Instapaper creator Marco Arment has some very strong opinions on how people should consume the internet. Putting a bunch of high volume feeds into your RSS reader, for instance, is a rookie mistake that Mr. Arment considers downright destructive, although he admits, “Abuse is probably a more accurate term, then, but it sounds ridiculous to call such a trivial, first-world problem ‘RSS abuse.'”
The real purpose of RSS, writes Mr. Arment in a special Labor Day post called Sane RSS Usage, is to capture the rare but high-quality posts that come from sites which are infrequently updated. To follow breaking news you are better off just visiting the actual sites or relying on your social network.
I currently subscribe to 100 feeds. This morning, I woke up to 6 unread items: one each from 6 of my feeds. Granted, it’s a Sunday on a holiday weekend, so this is a pretty low-activity day. On high-activity days, I usually wake up to about 25 items.

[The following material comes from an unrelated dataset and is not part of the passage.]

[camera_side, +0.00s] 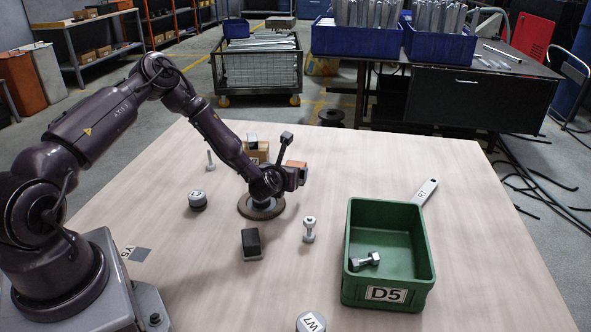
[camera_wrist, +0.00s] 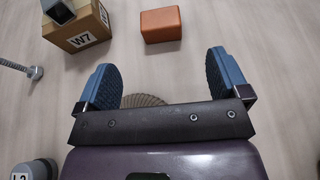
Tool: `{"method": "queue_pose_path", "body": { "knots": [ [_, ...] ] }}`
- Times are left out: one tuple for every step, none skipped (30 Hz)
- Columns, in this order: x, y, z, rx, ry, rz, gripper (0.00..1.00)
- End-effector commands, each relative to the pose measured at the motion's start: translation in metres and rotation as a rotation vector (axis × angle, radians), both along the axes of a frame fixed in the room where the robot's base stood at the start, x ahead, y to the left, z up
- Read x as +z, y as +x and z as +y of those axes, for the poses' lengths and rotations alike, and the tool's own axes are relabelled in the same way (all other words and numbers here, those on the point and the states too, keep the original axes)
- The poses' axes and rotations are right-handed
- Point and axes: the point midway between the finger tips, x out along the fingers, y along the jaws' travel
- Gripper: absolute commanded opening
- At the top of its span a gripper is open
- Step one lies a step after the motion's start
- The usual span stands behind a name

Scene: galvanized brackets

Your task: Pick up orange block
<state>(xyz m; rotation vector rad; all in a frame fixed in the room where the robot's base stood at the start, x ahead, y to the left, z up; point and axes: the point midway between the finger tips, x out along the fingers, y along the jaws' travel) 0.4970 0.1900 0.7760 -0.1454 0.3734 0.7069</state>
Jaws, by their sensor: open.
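The orange block (camera_wrist: 160,25) lies on the table beyond the fingertips in the wrist view, roughly centred between them. My gripper (camera_wrist: 162,75) is open, with its two blue ridged fingers apart and nothing between them. In the side view the orange block (camera_side: 297,163) shows just behind my gripper (camera_side: 298,178), which hides its lower part. The gripper is above the table there, and I cannot tell its exact height.
A cardboard box (camera_wrist: 80,28) marked W7 with a dark item on it stands left of the block. A round brown disc (camera_side: 246,211) lies beneath the gripper. A green bin (camera_side: 388,290) marked D5 holds a bolt.

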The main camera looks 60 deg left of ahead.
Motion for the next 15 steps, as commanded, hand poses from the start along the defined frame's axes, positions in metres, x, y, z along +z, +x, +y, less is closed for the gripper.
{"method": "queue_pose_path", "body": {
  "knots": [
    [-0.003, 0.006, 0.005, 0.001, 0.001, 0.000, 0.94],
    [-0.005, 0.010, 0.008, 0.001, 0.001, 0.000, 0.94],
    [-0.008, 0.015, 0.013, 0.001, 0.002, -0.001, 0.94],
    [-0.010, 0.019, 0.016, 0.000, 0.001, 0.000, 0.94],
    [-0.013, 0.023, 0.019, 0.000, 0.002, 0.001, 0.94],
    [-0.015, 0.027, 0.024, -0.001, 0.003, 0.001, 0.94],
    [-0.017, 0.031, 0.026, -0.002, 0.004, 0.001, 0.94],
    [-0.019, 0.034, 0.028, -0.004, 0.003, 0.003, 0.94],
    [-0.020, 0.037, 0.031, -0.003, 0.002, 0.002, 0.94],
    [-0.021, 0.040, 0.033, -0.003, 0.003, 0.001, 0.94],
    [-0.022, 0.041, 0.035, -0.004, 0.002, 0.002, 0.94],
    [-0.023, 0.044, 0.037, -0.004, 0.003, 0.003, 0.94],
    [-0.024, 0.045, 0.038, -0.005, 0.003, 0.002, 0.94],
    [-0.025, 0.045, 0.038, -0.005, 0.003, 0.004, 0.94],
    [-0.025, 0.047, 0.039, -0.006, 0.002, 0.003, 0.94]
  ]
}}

I don’t use an RSS app on the desktop anymore: I just use the Google Reader site. I can check it whenever I want, but nothing’s in my Dock collecting red badges to distract me every few minutes.2
This setup works well. I can follow tons of low-traffic sites and keep my reading list more diverse than if I relied only on social links, but other people ensure that I never miss anything great on the high-volume sites.
Betabeat wonders what Mr. Arment would think of our Instapaper behavior, which typically involves saving dozens of long, fascinating articles each day to read, only to find we have time for maybe one or two. The next day another dozen articles push the first batch far enough down the list that we never see them again, and it’s anyone’s guess how many stories we’ll actually read from that second batch of saves. No doubt he would tell us, seated in the lotus pose, Macbook emitting a Zen-like hum, that it’s not what you Instapaper, but how you Instapaper, that counts.